My personal opinion for any “portable/ mobile” equipment is this: Use gasification to run electrical generation. Charge batteries (energy density getting better daily). Batteries power the equipment. Cars, Ag equip, ships, trains… probably NOT aircraft for the near future! Hard to beat the advantages of Diesel-electric systems, though. (Nuclear is best).
Yeah, it will be a unique oil company offering, with no independent accounting whatever of their “proved and probable” reserves, or how much sea water they’ve been pumping. Seems to really fly in the face of the USGS projections anyways. I think world peak production is already past us, but this will only become undeniable once we can look back, same as when US production peaked in 1973.
For shipping, the most available energy source is wind. There have been modern technology trials using wind power to greatly reduce fuel consumption.

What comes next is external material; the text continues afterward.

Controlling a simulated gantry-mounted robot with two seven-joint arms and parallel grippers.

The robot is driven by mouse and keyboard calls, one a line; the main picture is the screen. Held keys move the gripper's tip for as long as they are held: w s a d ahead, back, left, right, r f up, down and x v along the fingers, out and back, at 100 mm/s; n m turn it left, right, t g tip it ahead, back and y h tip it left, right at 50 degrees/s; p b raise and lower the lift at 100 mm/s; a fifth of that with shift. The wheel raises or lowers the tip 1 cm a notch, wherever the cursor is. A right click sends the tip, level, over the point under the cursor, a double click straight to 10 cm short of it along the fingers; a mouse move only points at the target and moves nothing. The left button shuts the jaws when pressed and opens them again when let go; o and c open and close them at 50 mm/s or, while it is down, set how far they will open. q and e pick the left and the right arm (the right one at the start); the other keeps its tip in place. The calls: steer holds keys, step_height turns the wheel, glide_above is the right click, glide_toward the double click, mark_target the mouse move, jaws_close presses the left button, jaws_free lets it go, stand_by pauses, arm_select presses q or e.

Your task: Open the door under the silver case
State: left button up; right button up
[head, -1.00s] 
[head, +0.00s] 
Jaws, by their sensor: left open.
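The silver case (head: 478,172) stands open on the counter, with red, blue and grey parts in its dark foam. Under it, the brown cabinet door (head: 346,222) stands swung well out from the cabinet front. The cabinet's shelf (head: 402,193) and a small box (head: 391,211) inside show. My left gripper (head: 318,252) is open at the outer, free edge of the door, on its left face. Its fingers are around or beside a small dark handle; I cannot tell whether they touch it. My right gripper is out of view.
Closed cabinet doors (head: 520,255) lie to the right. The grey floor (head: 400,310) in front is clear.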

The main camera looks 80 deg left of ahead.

It’s unfortunate that we aren’t able to organize as a society to make best use of our resources, there’s a giant gap between where we are and where we could be.
I agree, nuclear is one of our best options, ready for immediate rollout. Especially if you look into the work being done in France and India on rebreeder reactors and especially thorium. Wikipedia has an excellent article. CANDO had done a lot of excellent development work on intrinsically safe stand alone district heating and power generators, all ready for immediate rollout, if anyone would just sign the papers. Near zero emissions, I’d say get er done…
Lightening often starts fires here in Colorado. I don’t have any statistics but they can start in hundreds of different ways. When it gets really dry up here you just KNOW something is going to happen. And you kind of hope that it will happen sooner rather than later, because the more time passes the more plant material accumulates and the worse the fire will be eventually.